Gah. Of the six New England state, which one isn’t “quintessentially New England?” Rhode Island? No. By virtue of being in New England, a state is automatically quintessential to it. And besides, Connecticut is certainly the least New Englandy of the New England states, since half our population thinks they’re New Yorkers.
That was a book jacket blurb. No way our Diane wrote that.
This series is as comprehensive as any travel book series on Connecticut there is. Impressively so. Once again, a large percentage of what Smith highlights here is or will be featured on this very website. She nails pretty much every Chrismassy thing in our state.

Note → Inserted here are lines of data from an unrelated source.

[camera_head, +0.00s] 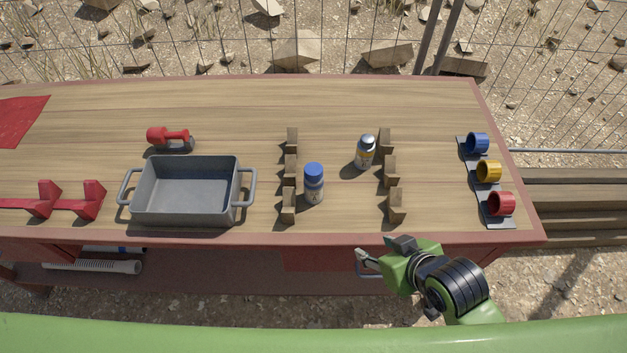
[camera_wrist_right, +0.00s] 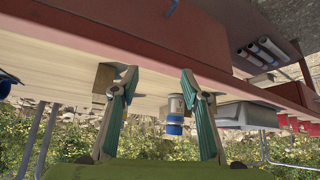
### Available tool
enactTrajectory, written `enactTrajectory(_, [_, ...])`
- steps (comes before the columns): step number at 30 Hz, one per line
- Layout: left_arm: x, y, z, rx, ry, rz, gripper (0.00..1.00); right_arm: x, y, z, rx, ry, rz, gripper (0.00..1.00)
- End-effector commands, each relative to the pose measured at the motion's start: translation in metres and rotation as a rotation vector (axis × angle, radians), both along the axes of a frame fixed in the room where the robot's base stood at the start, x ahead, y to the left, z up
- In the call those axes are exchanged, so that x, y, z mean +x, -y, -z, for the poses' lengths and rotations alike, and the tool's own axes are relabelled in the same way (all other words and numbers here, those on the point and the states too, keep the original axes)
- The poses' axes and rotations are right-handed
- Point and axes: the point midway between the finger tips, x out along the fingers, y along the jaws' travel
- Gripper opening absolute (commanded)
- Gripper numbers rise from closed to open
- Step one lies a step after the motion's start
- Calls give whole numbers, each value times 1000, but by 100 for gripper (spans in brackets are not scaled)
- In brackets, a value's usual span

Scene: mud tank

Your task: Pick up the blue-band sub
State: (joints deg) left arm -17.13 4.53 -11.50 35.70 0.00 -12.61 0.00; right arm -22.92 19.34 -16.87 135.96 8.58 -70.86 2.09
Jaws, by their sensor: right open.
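A short blue cylinder (camera_head: 477,143) lies at the back of a grey rack on the table's right side, with a yellow one (camera_head: 488,171) and a red one (camera_head: 501,203) in front. A bottle with a blue cap (camera_head: 313,183) stands near the middle; it also shows upside down in the right wrist view (camera_wrist_right: 175,115). I cannot tell for certain which is the blue-band sub. My right gripper (camera_head: 366,262) is open and empty at the table's front edge; its two fingers are apart in the wrist view (camera_wrist_right: 159,78). My left gripper is out of view.
A grey handled tray (camera_head: 187,215) stands left of several wooden blocks (camera_head: 290,168). A grey-capped bottle (camera_head: 365,152) stands by the right blocks. A red tool (camera_head: 170,139) lies behind the tray, red holders (camera_head: 88,200) to its left. Table between right blocks and rack is clear.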

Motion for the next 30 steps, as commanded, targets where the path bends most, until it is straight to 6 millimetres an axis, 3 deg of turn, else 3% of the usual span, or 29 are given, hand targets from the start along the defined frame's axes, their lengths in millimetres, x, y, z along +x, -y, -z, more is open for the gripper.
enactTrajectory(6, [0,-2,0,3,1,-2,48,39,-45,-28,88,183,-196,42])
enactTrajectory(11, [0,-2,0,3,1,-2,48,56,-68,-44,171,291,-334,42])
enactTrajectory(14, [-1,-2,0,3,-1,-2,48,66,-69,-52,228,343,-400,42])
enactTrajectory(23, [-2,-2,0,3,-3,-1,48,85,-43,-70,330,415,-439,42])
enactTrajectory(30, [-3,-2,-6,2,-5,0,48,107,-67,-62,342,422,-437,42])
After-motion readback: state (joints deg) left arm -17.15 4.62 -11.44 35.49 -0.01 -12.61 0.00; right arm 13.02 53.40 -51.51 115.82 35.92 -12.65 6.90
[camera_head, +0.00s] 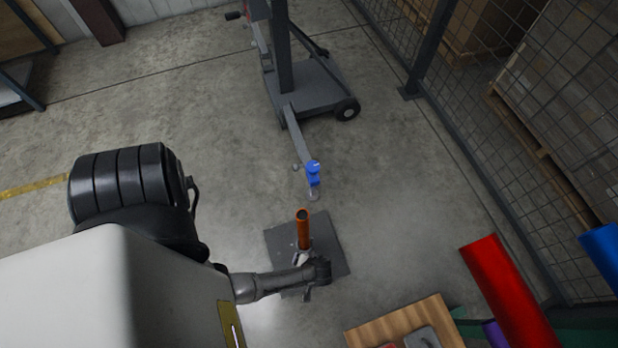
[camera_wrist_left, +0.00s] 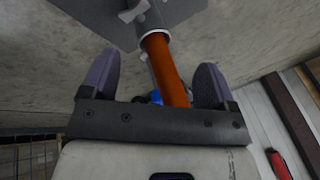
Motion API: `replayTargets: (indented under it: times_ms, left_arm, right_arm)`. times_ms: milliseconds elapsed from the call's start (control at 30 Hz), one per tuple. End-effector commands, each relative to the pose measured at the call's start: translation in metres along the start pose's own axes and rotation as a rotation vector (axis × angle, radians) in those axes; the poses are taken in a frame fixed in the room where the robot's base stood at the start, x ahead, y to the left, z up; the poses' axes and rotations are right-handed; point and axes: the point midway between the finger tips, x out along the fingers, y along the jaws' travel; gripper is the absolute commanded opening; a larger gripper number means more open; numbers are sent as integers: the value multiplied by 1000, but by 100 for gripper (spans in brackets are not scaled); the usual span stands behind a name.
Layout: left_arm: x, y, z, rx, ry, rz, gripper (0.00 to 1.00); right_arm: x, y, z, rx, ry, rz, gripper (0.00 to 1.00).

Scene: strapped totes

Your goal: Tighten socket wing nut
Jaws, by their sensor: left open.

She notes that the “first Christmas Tree” in Windsor Locks is a “legend” and was “the first in Connecticut” rather than the whole country. Major points. Smith highlights several town specific events like the whole thing in Bethlehem, aka Christmas Town. Festivals like the amazing Boar’s Head and Yule Log Festival at Asylum Hill Congregational Church in Hartford gets a deserved three pages. Whipple’s Wonderland in Killingly is appropriately featured.

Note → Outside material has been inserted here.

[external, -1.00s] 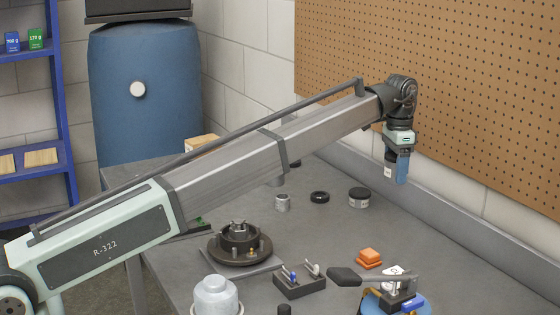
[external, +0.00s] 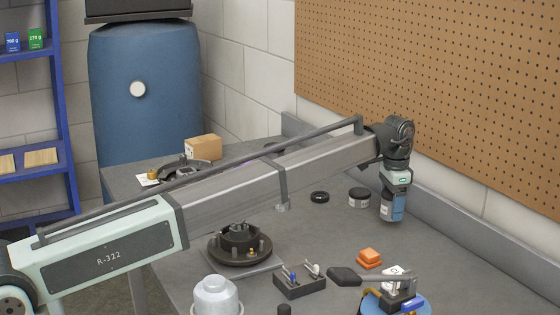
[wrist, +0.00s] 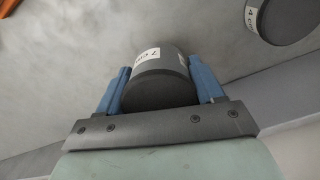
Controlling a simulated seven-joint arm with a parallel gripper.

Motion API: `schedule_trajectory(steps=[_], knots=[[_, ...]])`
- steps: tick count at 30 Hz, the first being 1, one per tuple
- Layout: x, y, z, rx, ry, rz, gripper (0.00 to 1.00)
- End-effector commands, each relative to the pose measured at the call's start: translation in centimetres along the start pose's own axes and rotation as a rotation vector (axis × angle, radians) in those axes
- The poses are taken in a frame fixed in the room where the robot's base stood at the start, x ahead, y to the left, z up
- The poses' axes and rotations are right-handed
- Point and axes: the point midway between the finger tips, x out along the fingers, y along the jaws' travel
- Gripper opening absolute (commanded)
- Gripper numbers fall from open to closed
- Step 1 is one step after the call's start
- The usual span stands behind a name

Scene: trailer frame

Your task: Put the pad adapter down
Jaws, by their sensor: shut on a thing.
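My gripper (external: 391,212) points down over the far right part of the grey bench, near the low back rail. In the wrist view, its two blue fingers (wrist: 160,85) are shut on a dark grey round piece, the pad adapter (wrist: 158,88), with a white label partly readable as "7 c...". In the external view the fingers mostly hide the held piece. The fingertips look close to the bench top, but I cannot tell whether the piece touches it.
A dark round jar-like piece with a white label (external: 359,198) stands just left of my gripper. A black ring (external: 320,197) lies farther left. Orange blocks (external: 369,258) and a clamp fixture on a blue disc (external: 420,302) are nearer the camera. Bare bench lies between.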

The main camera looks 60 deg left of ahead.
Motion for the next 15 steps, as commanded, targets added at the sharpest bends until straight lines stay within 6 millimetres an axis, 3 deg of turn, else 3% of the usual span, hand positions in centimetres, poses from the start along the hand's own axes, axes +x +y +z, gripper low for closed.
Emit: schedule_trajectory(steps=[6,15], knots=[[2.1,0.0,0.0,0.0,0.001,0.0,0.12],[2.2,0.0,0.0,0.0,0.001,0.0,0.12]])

On and on… The Governor’s Mansion Holiday Open Houses, Essex Steam Train (and others) Santa trains, St. Lucia festivals at Lutheran Churches. Heck, she’s even got the Gingerbread Village at St. George’s Church in Middlebury! Diane Smith goes deep, y’all, and I love it.
There are hundreds of large format pictures as you’d expect. However, there are several really bad pictures for some reason. Now yes, I know that I have no right to call pictures “bad” after publishing 1000’s of bad photos on this website, but I’m not a professional I wonder if this bothered Diane. I’m guessing it did.
But that’s a minor quibble. All three of Smith’s first “Connecticut” books were as good as these things get. And you know why? Because for the first two books at least, Diane Smith actually experienced all the stuff herself. She went to the places and met the people and got to know them and what it was that they did. Am I equating that to what I do? You bet I am. I think I’ve earned that.
Well done, Diane Smith. Just let me take a few months off before tackling the latter three books of your canon… The Diane Canon, if you will.